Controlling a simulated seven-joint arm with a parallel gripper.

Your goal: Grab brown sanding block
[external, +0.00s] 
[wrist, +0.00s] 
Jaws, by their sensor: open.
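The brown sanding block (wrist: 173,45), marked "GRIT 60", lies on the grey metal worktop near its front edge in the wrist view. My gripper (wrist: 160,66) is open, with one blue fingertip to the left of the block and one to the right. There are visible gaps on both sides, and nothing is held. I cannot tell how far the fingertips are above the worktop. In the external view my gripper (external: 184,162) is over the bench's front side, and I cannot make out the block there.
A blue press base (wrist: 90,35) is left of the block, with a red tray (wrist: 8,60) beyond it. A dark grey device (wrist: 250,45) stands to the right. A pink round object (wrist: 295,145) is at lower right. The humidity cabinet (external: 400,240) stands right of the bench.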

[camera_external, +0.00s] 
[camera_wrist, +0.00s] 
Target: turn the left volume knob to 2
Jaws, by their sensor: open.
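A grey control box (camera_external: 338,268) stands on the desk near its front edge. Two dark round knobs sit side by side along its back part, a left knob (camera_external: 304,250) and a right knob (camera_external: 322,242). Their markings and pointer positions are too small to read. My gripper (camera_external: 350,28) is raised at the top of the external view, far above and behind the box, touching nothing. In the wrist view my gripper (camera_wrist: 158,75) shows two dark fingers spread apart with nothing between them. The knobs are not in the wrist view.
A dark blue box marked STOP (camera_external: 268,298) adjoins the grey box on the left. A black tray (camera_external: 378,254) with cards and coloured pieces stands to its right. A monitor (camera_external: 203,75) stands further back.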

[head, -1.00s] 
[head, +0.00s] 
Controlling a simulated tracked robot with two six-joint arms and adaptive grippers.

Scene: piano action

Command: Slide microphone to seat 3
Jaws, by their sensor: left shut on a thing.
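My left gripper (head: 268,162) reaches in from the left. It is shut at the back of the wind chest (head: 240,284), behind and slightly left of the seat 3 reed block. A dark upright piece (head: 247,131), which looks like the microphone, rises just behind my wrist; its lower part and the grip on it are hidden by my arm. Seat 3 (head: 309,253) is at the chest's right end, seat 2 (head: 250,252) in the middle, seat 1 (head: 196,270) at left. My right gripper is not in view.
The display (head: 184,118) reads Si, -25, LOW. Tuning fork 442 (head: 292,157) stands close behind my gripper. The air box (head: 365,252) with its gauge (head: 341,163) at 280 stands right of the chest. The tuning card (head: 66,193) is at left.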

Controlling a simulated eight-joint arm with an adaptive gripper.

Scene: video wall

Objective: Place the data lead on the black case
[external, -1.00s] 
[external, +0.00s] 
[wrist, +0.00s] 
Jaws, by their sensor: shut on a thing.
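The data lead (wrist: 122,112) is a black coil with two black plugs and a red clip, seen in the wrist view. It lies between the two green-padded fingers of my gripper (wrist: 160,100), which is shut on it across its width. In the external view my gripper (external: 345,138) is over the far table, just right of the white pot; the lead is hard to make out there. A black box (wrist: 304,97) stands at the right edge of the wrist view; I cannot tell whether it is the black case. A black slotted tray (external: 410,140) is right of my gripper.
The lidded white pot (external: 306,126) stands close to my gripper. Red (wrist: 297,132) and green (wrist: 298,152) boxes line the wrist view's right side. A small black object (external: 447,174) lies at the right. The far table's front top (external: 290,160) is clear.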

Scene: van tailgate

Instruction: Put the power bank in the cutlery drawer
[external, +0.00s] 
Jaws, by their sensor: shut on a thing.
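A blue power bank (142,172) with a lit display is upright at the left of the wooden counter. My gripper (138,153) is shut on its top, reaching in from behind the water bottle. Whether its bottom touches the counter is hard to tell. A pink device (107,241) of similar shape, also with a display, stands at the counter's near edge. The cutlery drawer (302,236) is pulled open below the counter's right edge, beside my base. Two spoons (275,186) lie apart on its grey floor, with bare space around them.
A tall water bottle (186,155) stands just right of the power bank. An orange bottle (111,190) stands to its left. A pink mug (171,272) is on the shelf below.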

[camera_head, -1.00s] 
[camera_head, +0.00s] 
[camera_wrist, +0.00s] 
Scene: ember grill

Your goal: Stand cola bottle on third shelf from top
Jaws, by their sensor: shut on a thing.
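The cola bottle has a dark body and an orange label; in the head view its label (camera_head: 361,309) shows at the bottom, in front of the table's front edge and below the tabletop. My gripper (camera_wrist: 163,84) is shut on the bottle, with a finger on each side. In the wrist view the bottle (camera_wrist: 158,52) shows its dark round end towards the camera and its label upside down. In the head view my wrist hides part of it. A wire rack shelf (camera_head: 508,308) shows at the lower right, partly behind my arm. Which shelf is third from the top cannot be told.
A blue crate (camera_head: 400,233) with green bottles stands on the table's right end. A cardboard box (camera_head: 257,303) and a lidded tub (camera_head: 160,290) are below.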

________________

__What is expected__
Every entry should be printed again exactly as it stands.

__The result__
Controlling a simulated seven-joint arm with a parallel gripper.

Your goal: Grab brown sanding block
[external, +0.00s] 
[wrist, +0.00s] 
Jaws, by their sensor: open.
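The brown sanding block (wrist: 173,45), marked "GRIT 60", lies on the grey metal worktop near its front edge in the wrist view. My gripper (wrist: 160,66) is open, with one blue fingertip to the left of the block and one to the right. There are visible gaps on both sides, and nothing is held. I cannot tell how far the fingertips are above the worktop. In the external view my gripper (external: 184,162) is over the bench's front side, and I cannot make out the block there.
A blue press base (wrist: 90,35) is left of the block, with a red tray (wrist: 8,60) beyond it. A dark grey device (wrist: 250,45) stands to the right. A pink round object (wrist: 295,145) is at lower right. The humidity cabinet (external: 400,240) stands right of the bench.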

[camera_external, +0.00s] 
[camera_wrist, +0.00s] 
Target: turn the left volume knob to 2
Jaws, by their sensor: open.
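A grey control box (camera_external: 338,268) stands on the desk near its front edge. Two dark round knobs sit side by side along its back part, a left knob (camera_external: 304,250) and a right knob (camera_external: 322,242). Their markings and pointer positions are too small to read. My gripper (camera_external: 350,28) is raised at the top of the external view, far above and behind the box, touching nothing. In the wrist view my gripper (camera_wrist: 158,75) shows two dark fingers spread apart with nothing between them. The knobs are not in the wrist view.
A dark blue box marked STOP (camera_external: 268,298) adjoins the grey box on the left. A black tray (camera_external: 378,254) with cards and coloured pieces stands to its right. A monitor (camera_external: 203,75) stands further back.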

[head, -1.00s] 
[head, +0.00s] 
Controlling a simulated tracked robot with two six-joint arms and adaptive grippers.

Scene: piano action

Command: Slide microphone to seat 3
Jaws, by their sensor: left shut on a thing.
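My left gripper (head: 268,162) reaches in from the left. It is shut at the back of the wind chest (head: 240,284), behind and slightly left of the seat 3 reed block. A dark upright piece (head: 247,131), which looks like the microphone, rises just behind my wrist; its lower part and the grip on it are hidden by my arm. Seat 3 (head: 309,253) is at the chest's right end, seat 2 (head: 250,252) in the middle, seat 1 (head: 196,270) at left. My right gripper is not in view.
The display (head: 184,118) reads Si, -25, LOW. Tuning fork 442 (head: 292,157) stands close behind my gripper. The air box (head: 365,252) with its gauge (head: 341,163) at 280 stands right of the chest. The tuning card (head: 66,193) is at left.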

Controlling a simulated eight-joint arm with an adaptive gripper.

Scene: video wall

Objective: Place the data lead on the black case
[external, -1.00s] 
[external, +0.00s] 
[wrist, +0.00s] 
Jaws, by their sensor: shut on a thing.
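The data lead (wrist: 122,112) is a black coil with two black plugs and a red clip, seen in the wrist view. It lies between the two green-padded fingers of my gripper (wrist: 160,100), which is shut on it across its width. In the external view my gripper (external: 345,138) is over the far table, just right of the white pot; the lead is hard to make out there. A black box (wrist: 304,97) stands at the right edge of the wrist view; I cannot tell whether it is the black case. A black slotted tray (external: 410,140) is right of my gripper.
The lidded white pot (external: 306,126) stands close to my gripper. Red (wrist: 297,132) and green (wrist: 298,152) boxes line the wrist view's right side. A small black object (external: 447,174) lies at the right. The far table's front top (external: 290,160) is clear.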

Scene: van tailgate

Instruction: Put the power bank in the cutlery drawer
[external, +0.00s] 
Jaws, by their sensor: shut on a thing.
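A blue power bank (142,172) with a lit display is upright at the left of the wooden counter. My gripper (138,153) is shut on its top, reaching in from behind the water bottle. Whether its bottom touches the counter is hard to tell. A pink device (107,241) of similar shape, also with a display, stands at the counter's near edge. The cutlery drawer (302,236) is pulled open below the counter's right edge, beside my base. Two spoons (275,186) lie apart on its grey floor, with bare space around them.
A tall water bottle (186,155) stands just right of the power bank. An orange bottle (111,190) stands to its left. A pink mug (171,272) is on the shelf below.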

[camera_head, -1.00s] 
[camera_head, +0.00s] 
[camera_wrist, +0.00s] 
Scene: ember grill

Your goal: Stand cola bottle on third shelf from top
Jaws, by their sensor: shut on a thing.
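The cola bottle has a dark body and an orange label; in the head view its label (camera_head: 361,309) shows at the bottom, in front of the table's front edge and below the tabletop. My gripper (camera_wrist: 163,84) is shut on the bottle, with a finger on each side. In the wrist view the bottle (camera_wrist: 158,52) shows its dark round end towards the camera and its label upside down. In the head view my wrist hides part of it. A wire rack shelf (camera_head: 508,308) shows at the lower right, partly behind my arm. Which shelf is third from the top cannot be told.
A blue crate (camera_head: 400,233) with green bottles stands on the table's right end. A cardboard box (camera_head: 257,303) and a lidded tub (camera_head: 160,290) are below.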

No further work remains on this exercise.